Given material:
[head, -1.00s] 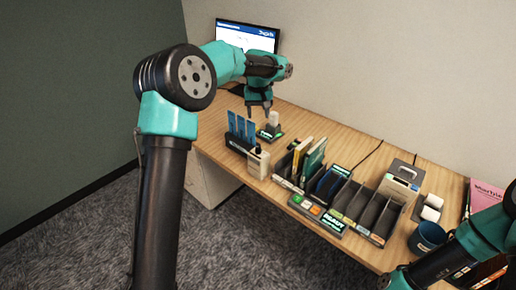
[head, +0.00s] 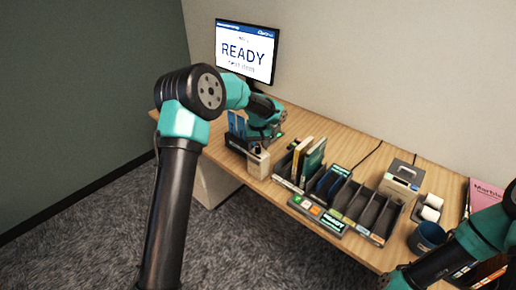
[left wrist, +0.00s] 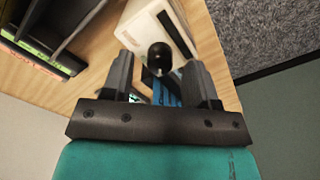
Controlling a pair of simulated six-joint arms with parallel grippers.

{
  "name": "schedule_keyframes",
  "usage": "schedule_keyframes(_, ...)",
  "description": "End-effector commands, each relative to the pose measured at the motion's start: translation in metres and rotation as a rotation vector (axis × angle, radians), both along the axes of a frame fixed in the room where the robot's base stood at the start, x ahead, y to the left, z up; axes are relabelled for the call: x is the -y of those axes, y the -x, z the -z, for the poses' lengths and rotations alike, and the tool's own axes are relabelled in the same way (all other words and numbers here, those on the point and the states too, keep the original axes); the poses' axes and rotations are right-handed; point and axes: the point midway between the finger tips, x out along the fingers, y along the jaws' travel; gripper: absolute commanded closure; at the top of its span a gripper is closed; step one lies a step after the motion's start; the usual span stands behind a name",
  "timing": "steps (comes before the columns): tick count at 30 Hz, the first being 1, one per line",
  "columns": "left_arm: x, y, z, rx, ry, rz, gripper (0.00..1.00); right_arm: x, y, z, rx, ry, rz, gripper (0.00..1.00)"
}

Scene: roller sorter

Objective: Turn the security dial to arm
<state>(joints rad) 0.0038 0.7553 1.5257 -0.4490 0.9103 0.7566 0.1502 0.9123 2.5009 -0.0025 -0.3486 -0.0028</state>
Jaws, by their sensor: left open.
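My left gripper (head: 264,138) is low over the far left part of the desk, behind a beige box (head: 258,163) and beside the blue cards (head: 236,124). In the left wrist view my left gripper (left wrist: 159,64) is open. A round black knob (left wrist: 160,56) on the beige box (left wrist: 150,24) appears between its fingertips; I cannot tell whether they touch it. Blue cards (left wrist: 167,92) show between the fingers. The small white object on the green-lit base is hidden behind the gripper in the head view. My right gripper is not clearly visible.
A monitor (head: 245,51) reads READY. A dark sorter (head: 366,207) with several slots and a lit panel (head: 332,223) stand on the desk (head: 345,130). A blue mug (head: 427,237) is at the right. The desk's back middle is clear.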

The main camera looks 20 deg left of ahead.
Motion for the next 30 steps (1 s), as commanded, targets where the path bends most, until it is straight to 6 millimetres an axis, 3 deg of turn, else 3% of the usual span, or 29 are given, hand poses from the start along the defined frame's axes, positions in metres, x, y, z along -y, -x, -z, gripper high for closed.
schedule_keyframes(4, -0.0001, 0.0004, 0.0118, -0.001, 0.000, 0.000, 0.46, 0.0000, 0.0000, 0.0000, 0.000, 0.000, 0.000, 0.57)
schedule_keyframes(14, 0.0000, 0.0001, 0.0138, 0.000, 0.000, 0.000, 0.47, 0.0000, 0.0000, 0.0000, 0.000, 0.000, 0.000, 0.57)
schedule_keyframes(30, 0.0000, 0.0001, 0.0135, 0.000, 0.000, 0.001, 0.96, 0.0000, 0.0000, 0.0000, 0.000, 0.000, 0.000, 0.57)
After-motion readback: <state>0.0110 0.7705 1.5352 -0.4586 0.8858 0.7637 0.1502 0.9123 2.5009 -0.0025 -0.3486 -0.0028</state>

Work to complete: Please write out all of the material above without changing a word, and omit any pictures.

Task output:
[head, -1.00s] 
[head, +0.00s] 
[left wrist, +0.00s] 
Controlling a pair of simulated six-joint arms with parallel grippers.

{
  "name": "schedule_keyframes",
  "usage": "schedule_keyframes(_, ...)",
  "description": "End-effector commands, each relative to the pose measured at the motion's start: translation in metres and rotation as a rotation vector (axis × angle, radians), both along the axes of a frame fixed in the room where the robot's base stood at the start, x ahead, y to the left, z up; axes are relabelled for the call: x is the -y of those axes, y the -x, z the -z, for the poses' lengths and rotations alike, and the tool's own axes are relabelled in the same way (all other words and numbers here, those on the point and the states too, keep the original axes); the poses' axes and rotations are right-handed; point and axes: the point midway between the finger tips, x out along the fingers, y along the jaws' travel; gripper: absolute commanded closure; at the top of its span a gripper is closed; step one lies a step after the motion's start; the usual span stands behind a name",
  "timing": "steps (comes before the columns): tick count at 30 Hz, the first being 1, one per line",
  "columns": "left_arm: x, y, z, rx, ry, rz, gripper (0.00..1.00); right_arm: x, y, z, rx, ry, rz, gripper (0.00..1.00)"
}

Scene: roller sorter

Objective: Turn the security dial to arm
<state>(joints rad) 0.0038 0.7553 1.5257 -0.4490 0.9103 0.7566 0.1502 0.9123 2.5009 -0.0025 -0.3486 -0.0028</state>
Jaws, by their sensor: left open.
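My left gripper (head: 264,138) is low over the far left part of the desk, behind a beige box (head: 258,163) and beside the blue cards (head: 236,124). In the left wrist view my left gripper (left wrist: 159,64) is open. A round black knob (left wrist: 160,56) on the beige box (left wrist: 150,24) appears between its fingertips; I cannot tell whether they touch it. Blue cards (left wrist: 167,92) show between the fingers. The small white object on the green-lit base is hidden behind the gripper in the head view. My right gripper is not clearly visible.
A monitor (head: 245,51) reads READY. A dark sorter (head: 366,207) with several slots and a lit panel (head: 332,223) stand on the desk (head: 345,130). A blue mug (head: 427,237) is at the right. The desk's back middle is clear.

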The main camera looks 20 deg left of ahead.
Motion for the next 30 steps (1 s), as commanded, targets where the path bends most, until it is straight to 6 millimetres an axis, 3 deg of turn, else 3% of the usual span, or 29 are given, hand poses from the start along the defined frame's axes, positions in metres, x, y, z along -y, -x, -z, gripper high for closed.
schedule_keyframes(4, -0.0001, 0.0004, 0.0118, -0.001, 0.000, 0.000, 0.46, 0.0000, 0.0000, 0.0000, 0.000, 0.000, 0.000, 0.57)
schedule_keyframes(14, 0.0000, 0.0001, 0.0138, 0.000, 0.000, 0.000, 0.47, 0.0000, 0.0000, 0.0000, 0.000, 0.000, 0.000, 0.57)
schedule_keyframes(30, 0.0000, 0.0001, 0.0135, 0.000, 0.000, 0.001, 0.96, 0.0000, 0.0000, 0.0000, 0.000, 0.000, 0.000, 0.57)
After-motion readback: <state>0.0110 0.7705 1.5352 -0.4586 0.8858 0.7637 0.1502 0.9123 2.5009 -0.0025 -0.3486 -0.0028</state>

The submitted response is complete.